WORK TO COMPLETE:
Copy out exactly the lines from the first line of the material below through the line containing "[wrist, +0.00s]", and nothing beyond them.

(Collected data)
— START —

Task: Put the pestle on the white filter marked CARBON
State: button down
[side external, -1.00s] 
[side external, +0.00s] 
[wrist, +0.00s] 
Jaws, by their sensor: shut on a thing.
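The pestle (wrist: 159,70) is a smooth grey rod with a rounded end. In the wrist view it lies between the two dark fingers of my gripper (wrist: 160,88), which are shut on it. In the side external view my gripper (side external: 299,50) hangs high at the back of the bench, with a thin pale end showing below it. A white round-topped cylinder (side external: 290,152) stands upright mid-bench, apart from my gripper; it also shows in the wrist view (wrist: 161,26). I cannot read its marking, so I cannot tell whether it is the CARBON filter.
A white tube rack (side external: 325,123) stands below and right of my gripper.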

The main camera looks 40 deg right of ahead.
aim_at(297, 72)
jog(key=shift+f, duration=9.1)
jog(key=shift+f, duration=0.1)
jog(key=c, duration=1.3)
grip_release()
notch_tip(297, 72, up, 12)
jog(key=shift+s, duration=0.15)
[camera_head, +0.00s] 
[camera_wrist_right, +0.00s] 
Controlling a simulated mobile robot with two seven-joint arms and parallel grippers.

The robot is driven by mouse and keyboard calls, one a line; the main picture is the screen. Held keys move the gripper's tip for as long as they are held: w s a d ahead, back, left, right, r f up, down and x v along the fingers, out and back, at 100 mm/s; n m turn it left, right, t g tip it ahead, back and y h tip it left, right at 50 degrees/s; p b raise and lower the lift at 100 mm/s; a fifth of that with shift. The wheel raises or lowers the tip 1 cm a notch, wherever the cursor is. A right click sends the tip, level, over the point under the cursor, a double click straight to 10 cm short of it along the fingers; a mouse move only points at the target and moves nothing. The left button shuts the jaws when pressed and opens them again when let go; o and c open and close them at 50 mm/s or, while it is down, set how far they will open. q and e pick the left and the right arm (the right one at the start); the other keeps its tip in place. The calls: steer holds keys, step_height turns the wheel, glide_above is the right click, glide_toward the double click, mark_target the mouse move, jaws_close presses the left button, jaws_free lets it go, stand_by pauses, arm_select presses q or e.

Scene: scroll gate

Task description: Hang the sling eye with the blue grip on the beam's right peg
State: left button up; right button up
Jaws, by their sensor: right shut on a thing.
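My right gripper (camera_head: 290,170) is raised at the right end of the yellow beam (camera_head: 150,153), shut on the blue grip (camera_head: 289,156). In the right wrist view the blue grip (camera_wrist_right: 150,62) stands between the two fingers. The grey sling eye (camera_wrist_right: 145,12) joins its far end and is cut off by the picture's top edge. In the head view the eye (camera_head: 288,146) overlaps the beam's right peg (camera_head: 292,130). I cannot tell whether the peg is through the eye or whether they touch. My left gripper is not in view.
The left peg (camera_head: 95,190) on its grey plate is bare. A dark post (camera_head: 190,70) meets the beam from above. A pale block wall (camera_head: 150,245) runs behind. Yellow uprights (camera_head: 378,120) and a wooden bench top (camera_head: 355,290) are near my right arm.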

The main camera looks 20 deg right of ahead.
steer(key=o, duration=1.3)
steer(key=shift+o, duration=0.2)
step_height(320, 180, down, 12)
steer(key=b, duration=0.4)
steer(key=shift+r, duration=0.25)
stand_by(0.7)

— END —

TASK OUTPUT:
Task: Put the pestle on the white filter marked CARBON
State: button down
[side external, -1.00s] 
[side external, +0.00s] 
[wrist, +0.00s] 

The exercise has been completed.